» TASK DIRECTIONS:
Write out the material again word for word, dropping any images it holds.
────
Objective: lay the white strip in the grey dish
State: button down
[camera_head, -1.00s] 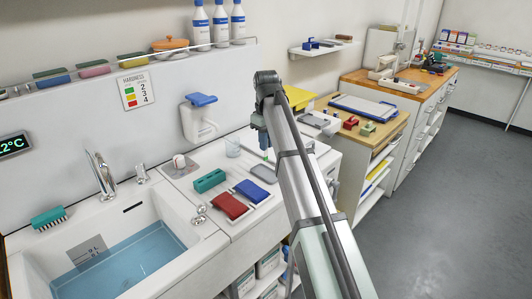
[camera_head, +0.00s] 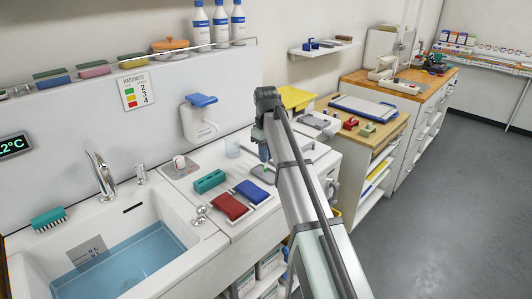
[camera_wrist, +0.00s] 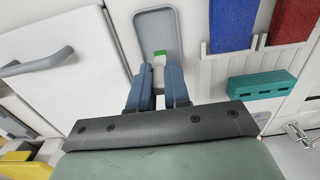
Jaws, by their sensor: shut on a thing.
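The grey dish (camera_wrist: 150,22) is a shallow rounded tray in the wrist view, straight ahead of my fingertips. In the head view the dish (camera_head: 262,174) lies on the white counter, partly hidden by my arm. My gripper (camera_wrist: 159,68) has blue fingers and is shut on the white strip (camera_wrist: 158,61). A small green end of the strip shows beyond the fingertips, over the near end of the dish. In the head view my gripper (camera_head: 265,156) points down just above the dish. Whether the strip touches the dish cannot be told.
A blue pad (camera_head: 253,192) and a red pad (camera_head: 230,206) lie in front of the dish, with a teal block (camera_head: 210,181) beside them. The water-filled sink (camera_head: 130,255) is at the left.

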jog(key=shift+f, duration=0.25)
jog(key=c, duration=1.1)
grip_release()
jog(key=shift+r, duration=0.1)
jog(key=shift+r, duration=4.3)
────
» FINAL RESULT:
Objective: lay the white strip in the grey dish
State: button down
[camera_head, -1.00s] 
[camera_head, +0.00s] 
[camera_wrist, +0.00s] 
Jaws, by their sensor: shut on a thing.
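The grey dish (camera_wrist: 150,22) is a shallow rounded tray in the wrist view, straight ahead of my fingertips. In the head view the dish (camera_head: 262,174) lies on the white counter, partly hidden by my arm. My gripper (camera_wrist: 159,68) has blue fingers and is shut on the white strip (camera_wrist: 158,61). A small green end of the strip shows beyond the fingertips, over the near end of the dish. In the head view my gripper (camera_head: 265,156) points down just above the dish. Whether the strip touches the dish cannot be told.
A blue pad (camera_head: 253,192) and a red pad (camera_head: 230,206) lie in front of the dish, with a teal block (camera_head: 210,181) beside them. The water-filled sink (camera_head: 130,255) is at the left.

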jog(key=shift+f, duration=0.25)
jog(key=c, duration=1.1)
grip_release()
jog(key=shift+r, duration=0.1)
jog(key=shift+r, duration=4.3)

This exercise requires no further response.